Mining, energy and manufacturing drive GDP higher in February.
After a poor start to the year, the Canadian economy recovered strongly in February. January saw overall GDP fall on weakness in energy and mining, but a recovery in those same industries, along with a solid bump in manufacturing, pushed economic growth in February to its highest monthly rate since last May. All told, value-added output across the country rose by 0.43 per cent in February – equivalent to an annualized increase of 5.3 per cent.
The resource-led recovery in the Canadian economy also helped boost year-over-year growth, which had been gradually decelerating since last summer. February’s GDP numbers came in at just over 3.0 per cent higher compared to 12 months earlier, up from 2.7 per cent in January. That said, year-over-year growth is still expected to slow in the coming months as the Canadian economy is unlikely to match last spring’s surge in 2018.
As suggested above, February’s solid growth numbers were driven by a reversal in Canada’s extractive industries, and in goods production generally. GDP in good-producing industries rose by 1.2 per cent compared to January, while the services sector grew by just 0.13 per cent. Within the goods sector, GDP in energy and mining rose by 2.4 per cent in February, erasing most of the 2.9 per cent decline the previous month. There were also solid gains in manufacturing (1.0 per cent) and in construction (0.7 per cent).

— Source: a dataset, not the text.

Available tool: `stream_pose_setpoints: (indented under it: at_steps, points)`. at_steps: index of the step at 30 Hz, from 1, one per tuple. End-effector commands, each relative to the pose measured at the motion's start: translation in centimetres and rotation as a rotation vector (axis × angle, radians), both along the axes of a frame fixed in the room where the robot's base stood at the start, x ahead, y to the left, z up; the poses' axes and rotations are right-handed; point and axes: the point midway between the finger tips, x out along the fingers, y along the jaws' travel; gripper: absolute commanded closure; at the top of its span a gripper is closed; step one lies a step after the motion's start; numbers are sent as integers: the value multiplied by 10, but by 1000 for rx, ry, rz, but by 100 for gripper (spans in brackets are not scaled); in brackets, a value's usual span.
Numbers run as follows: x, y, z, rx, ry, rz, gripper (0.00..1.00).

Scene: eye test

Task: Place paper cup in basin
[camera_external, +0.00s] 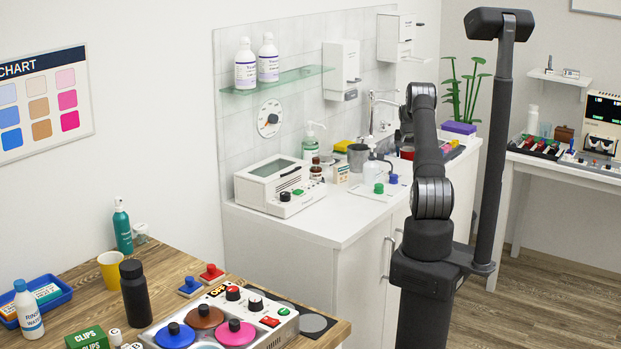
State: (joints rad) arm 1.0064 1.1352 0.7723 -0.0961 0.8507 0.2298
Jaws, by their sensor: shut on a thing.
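My gripper (402,139) is over the white counter near the tap, small and mostly hidden behind my own arm. It appears shut on a small red thing (407,153) directly below it, which may be the paper cup; my arm hides part of it and its shape is unclear. The basin is not clearly visible; the area below the tap (372,110) is partly blocked by bottles and my arm. A yellow cup (111,270) stands upright on the wooden table at the left, well away from my gripper.
A plant in a purple pot (459,129) stands behind, to the right. The wooden table is crowded at its front.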

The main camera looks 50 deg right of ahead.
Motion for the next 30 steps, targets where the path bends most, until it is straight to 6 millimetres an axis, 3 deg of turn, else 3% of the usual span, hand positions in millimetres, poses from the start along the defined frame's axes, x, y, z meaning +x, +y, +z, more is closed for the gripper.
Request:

Results were generally positive in services industries as well, although considerably more muted. There were solid gains in arts and culture industries (up 1.4 per cent compared to January), as well as in professional and scientific services (0.6 per cent). At the same time, the spike in goods production meant a corresponding increase in demand for transportation services; GDP in that industry was up 0.5 per cent in February. On the down side, wholesale trade activity fell 0.5 per cent compared to January and, more interestingly, GDP in real estate and leasing industries fell for the second month in a row. Efforts to cool the white-hot housing market in Toronto, and BC’s lower mainland appear to be having some effect. GDP in real estate and leasing has not fallen for two consecutive months since 2010.
Looking at the manufacturing sector, the 1.0 per cent growth in February builds off a strong showing in January and suggests that economic momentum is starting to develop in the sector. On a year-over-year basis, manufacturing GDP is up 4.9 per cent compared to the same point in 2017, compared to 3.0 per cent for the economy as a whole. Much of the growth in manufacturing has taken place in the last six months.
Within the sector, gains in February were widespread as nine of the 11 major product groupings posted higher GDP numbers. Only chemicals production and food processing saw lower GDP compared to January.
Two industry groupings led the way on the positive side: value-added output in fabricated metals was up 4.4 per cent since January; while GDP in motor vehicles and parts production was up 3.4 per cent. The gains in fabricated metals continue a recent trend of exceptional growth in those industries, while gains the auto sector reflect the recovery of losses in January.
Outside of motor vehicles and fabricated metals, there were solid gains in forestry industries, as GDP in both wood and paper products were higher (2.6 per cent and 1.9 per cent, respectively). Meanwhile, aerospace activity was up 1.2 per cent and value-added petroleum refining was 0.8 per cent higher.